L’exposition s’ouvre, dans le hall d’entrée du Manège de Sury, sur une œuvre des plus intéressantes : phAUTOmaton. Quoi de mieux comme entrée en matière que de se faire prendre en photo ? Philippe Boisnard nous livre ici une œuvre participative où le visiteur est invité à s’asseoir dans un photomaton puis à taper sur un clavier un mot ou bien un petit texte. Les deux seront ensuite recoupés et le produit final est une reproduction de la photo à l’aide des caractères du texte. Cela rappelle un peu ces dessins faits en ASCII. Ce montage est ensuite transmis à un site internet, évidemment consultable par tous. Cette œuvre met sympathiquement en rapport la pensée et les gens, faisant une espèce de lien entre la description visuelle d’une photo et celle, littéraire, d’un roman. Comme quoi, « mettre des mots sur une image » ce n’est pas si compliqué.
A contrario de l’œuvre intimiste qu’est phAUTOmaton, on passe directement à une fresque psychédélique, digne des années 80 avec le GIFWall. Ce projet d’exposition itinérante lancée par Jacques Urbanska cette année se veut une espèce de tremplin d’artiste du web. À chaque exhibition de l’œuvre, un artiste sélectionné au préalable doit réaliser une fresque au format d’image « .gif ». Pour ce premier GIFWall en Belgique, l’artiste sélectionné est Haydiroket (aka Mert Keskin). Cet artiste turc nous livre ici une fresque aux couleurs chatoyantes, reprenant moult images de sculptures ou peintures de la renaissance, les mélangeant allègrement avec des images informatiques (curseurs, palette de couleurs…). On peut probablement y voir une allégorie du net, de ses pépites, de l’épilepsie que cette marée d’informations et d’images provoque… Mais tout ça est laissé au jugement du visiteur, bien sûr. Histoire de se remettre de ce spectacle visuel fantasmagorique, on reste agréablement dans une salle, un peu plus loin, avec une œuvre du collectif québécois Rhizome : Chœur(s). Située dans une pièce obscure, cette installation (imaginée par Simon Dumas) est composée de plusieurs piliers-écrans où, sur chaque face, l’on retrouve 9 poètes différents, qui se succèdent en lisant leurs textes, et avec eux, neuf autres artistes sonores.
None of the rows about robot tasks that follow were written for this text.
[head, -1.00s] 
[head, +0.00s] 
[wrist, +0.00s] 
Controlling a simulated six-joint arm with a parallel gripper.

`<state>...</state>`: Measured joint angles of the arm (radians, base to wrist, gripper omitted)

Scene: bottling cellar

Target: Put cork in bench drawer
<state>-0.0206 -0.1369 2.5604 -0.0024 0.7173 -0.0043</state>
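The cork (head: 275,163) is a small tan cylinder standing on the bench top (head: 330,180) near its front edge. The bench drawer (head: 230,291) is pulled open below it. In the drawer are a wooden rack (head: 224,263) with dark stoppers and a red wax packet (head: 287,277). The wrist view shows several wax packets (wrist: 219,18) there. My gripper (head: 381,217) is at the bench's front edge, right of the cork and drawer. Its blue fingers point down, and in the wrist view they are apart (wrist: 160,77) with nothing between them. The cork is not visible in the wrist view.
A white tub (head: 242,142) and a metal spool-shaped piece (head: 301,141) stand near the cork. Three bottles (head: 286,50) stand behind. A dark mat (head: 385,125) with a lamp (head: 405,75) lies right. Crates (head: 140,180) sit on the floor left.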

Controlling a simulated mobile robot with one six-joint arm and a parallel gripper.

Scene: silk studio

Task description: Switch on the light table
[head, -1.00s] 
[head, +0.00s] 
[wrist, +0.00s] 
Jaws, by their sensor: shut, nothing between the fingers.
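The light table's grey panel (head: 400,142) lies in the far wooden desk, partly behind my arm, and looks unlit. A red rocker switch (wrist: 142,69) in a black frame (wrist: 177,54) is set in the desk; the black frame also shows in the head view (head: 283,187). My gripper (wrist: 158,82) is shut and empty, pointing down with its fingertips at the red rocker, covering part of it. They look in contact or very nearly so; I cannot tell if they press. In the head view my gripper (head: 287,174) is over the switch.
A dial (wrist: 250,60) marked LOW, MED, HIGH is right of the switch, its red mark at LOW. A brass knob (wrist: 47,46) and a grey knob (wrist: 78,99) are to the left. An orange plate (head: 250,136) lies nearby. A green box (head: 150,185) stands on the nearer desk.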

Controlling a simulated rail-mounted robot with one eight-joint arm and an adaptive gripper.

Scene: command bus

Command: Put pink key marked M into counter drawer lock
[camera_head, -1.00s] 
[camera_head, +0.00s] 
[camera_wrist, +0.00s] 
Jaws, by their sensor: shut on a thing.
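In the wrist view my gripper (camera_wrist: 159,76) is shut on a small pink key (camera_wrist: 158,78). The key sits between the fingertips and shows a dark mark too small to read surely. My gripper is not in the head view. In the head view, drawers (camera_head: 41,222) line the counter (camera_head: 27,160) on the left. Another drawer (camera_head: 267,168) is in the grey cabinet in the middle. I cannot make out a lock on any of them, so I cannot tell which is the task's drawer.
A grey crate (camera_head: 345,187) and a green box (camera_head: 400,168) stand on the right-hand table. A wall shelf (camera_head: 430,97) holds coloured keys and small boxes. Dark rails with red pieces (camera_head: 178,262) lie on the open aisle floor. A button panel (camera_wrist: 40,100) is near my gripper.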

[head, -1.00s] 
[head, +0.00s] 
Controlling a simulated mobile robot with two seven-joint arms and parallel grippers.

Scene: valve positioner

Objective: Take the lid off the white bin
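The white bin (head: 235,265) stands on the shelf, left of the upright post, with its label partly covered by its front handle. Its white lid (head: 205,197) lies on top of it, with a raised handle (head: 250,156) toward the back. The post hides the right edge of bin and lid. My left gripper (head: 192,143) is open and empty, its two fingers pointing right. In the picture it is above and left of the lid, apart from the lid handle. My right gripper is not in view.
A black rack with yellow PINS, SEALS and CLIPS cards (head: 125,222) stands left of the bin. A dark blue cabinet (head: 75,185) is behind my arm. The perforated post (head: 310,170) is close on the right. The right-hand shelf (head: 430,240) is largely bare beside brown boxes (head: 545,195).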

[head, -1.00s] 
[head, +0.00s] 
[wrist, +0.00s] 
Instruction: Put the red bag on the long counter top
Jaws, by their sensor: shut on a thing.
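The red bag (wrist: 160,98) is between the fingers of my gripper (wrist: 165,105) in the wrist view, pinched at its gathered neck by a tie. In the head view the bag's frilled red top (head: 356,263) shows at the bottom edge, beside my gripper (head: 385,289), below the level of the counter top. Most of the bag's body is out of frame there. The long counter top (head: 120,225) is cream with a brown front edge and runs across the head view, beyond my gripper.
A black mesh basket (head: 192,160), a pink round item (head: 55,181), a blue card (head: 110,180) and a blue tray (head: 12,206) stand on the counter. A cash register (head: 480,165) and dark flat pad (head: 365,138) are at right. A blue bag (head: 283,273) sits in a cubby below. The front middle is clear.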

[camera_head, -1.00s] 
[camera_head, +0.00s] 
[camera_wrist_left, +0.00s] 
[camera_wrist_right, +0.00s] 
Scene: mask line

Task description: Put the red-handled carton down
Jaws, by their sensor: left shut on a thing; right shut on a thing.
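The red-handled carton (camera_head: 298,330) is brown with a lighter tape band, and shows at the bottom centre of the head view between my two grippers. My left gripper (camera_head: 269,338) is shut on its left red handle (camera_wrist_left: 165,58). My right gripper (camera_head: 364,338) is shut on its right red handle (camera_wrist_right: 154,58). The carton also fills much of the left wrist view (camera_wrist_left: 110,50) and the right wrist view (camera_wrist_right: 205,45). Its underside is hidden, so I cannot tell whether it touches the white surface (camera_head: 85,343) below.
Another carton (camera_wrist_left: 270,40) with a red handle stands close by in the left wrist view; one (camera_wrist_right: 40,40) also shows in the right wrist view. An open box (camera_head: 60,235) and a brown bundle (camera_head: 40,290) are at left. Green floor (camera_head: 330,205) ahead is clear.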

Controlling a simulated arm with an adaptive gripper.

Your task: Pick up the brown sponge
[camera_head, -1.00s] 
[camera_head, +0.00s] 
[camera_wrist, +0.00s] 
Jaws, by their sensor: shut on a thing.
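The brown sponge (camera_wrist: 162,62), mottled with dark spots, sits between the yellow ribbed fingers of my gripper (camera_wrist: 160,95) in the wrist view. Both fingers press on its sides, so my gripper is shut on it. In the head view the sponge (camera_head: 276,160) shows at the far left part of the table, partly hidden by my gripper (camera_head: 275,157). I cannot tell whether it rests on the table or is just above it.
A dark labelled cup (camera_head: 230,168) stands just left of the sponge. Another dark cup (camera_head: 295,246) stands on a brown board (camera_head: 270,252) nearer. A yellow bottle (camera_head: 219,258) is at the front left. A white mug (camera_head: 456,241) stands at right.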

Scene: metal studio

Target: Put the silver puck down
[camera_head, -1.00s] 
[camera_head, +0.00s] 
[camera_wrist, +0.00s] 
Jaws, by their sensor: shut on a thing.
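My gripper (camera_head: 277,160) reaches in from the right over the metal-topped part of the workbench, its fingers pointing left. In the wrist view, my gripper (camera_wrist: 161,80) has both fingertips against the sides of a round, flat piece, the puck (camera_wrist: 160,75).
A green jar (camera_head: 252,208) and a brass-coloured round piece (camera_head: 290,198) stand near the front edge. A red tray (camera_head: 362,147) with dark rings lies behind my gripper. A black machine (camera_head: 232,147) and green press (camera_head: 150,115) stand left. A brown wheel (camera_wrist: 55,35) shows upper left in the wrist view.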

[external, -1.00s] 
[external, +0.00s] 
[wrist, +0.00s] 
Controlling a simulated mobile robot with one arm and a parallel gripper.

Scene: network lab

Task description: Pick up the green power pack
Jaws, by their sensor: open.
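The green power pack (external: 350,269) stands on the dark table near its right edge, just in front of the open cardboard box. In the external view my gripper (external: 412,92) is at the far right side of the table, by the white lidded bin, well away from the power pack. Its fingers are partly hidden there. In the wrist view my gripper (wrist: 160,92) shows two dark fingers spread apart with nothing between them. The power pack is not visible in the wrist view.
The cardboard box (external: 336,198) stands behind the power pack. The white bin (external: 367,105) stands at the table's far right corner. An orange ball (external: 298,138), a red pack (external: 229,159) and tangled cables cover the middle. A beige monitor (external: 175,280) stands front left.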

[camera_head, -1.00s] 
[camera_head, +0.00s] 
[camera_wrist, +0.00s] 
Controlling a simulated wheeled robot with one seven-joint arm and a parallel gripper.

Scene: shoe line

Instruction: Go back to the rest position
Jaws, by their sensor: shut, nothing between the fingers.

Se retrouver au milieu de ce melting-pot de poètes laisse une sensation des plus intéressantes, comme si l’on observait plusieurs spectacles en même temps, qu’on en prenait un bout ici, puis un autre bout ailleurs pour finalement revenir plus tard au premier qu’on regardait… Le spectateur est noyé au milieu d’un flot de paroles et de musiques. Et pourtant, le rythme poétique aidant, on trouve, au final, une certaine harmonie et on se laisse porter. On se prend à circuler entre ces piliers et à écouter ces paroles qui se réverbèrent entre elles, sur les murs, entre chaque tour-écran. On est noyé sous la variété des œuvres et pourtant, on comprend l’ensemble aussi. Une expérience à apprécier avec un minimum de personne dans la salle toutefois : l’effet n’en ait que plus saisissant.

C’est presque en transe que l’on ressort et que l’on continue à travers les couloirs voir les différentes pièces, chacune avec sa propre installation. Ici, le « Brumascope » (Arthur Baude), une machine qui s’inspire du théâtre d’ombres sauf qu’il a remplacé les mains humaines et les formes découpées par écran de nuage de brume, qui s’altère au rythme du son… En résulte sur le mur la projection de formes étranges qui s’animent et s’épanchent doucement. Cela rappelle cette autre forme d’art qui consiste à injecter de l’encre dans l’eau, on retrouve une esthétique très similaire, mais avec un effet cette fois-ci aérien, comme si la version aquatique n’en était qu’un reflet. Mais après tant de méditations, il faut qu’on bouge. « Bloom ! » est d’ailleurs parfait pour ça. Cette œuvre de François Zajéga nous rappelle l’essence même de la vie, le mouvement générateur de conséquences, de changements, d’évolution. Le spectateur, en rentrant, constatera que la salle est vide… sauf sur l’un des murs, où est projetée une forme humanoïde sous forme d’un amalgame de racine qui n’est pas sans rappeler le système sanguin. En évoluant dans la salle, il s’en rendra compte que non seulement la figure bouge comme lui, mais qu’à force de remuer, les racines/vaisseaux grandissent et que des feuilles poussent, de plus en plus grandes, jusqu’à se transformer en une grande plante à forme humaine. L’aléatoire de cette évolution et la magie inhérente liée à l’éclosion de la nature rendent l’expérience très ludique et interactive, nous rappellant bien, au final, qu’il faut se déplacer pour vivre.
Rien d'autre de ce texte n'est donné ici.